### [Requirements]
The material below holds a span beginning at the line with "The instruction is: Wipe" and ending at the line with "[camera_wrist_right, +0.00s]". Quote that span exactly, both ends included, and only that span.

### [Data lines]
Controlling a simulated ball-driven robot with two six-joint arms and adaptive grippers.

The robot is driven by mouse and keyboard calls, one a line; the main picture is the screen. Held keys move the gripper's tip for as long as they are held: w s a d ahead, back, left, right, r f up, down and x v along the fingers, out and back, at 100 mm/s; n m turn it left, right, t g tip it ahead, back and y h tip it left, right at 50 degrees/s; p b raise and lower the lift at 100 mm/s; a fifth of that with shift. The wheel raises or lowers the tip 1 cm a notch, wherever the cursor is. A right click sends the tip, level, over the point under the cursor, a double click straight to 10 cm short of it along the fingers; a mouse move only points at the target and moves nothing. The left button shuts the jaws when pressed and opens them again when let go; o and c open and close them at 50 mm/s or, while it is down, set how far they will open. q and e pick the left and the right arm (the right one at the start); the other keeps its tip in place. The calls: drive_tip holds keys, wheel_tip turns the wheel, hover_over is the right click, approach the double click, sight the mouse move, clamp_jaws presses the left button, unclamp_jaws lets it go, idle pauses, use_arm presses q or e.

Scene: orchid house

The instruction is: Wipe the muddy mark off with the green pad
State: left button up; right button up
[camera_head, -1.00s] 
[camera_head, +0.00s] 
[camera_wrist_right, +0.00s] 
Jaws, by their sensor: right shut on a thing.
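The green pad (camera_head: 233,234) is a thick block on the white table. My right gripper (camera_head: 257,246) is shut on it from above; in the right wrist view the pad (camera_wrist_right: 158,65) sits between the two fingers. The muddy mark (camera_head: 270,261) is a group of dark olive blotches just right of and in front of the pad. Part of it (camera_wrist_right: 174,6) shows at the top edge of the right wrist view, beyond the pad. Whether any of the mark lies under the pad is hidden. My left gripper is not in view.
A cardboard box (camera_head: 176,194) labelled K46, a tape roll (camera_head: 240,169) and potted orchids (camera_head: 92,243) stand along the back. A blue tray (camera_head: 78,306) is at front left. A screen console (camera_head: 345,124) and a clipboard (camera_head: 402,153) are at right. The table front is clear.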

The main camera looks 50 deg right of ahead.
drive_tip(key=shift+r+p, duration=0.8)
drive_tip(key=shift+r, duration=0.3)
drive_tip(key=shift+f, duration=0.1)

### [Full response]
The instruction is: Wipe the muddy mark off with the green pad
State: left button up; right button up
[camera_head, -1.00s] 
[camera_head, +0.00s] 
[camera_wrist_right, +0.00s] 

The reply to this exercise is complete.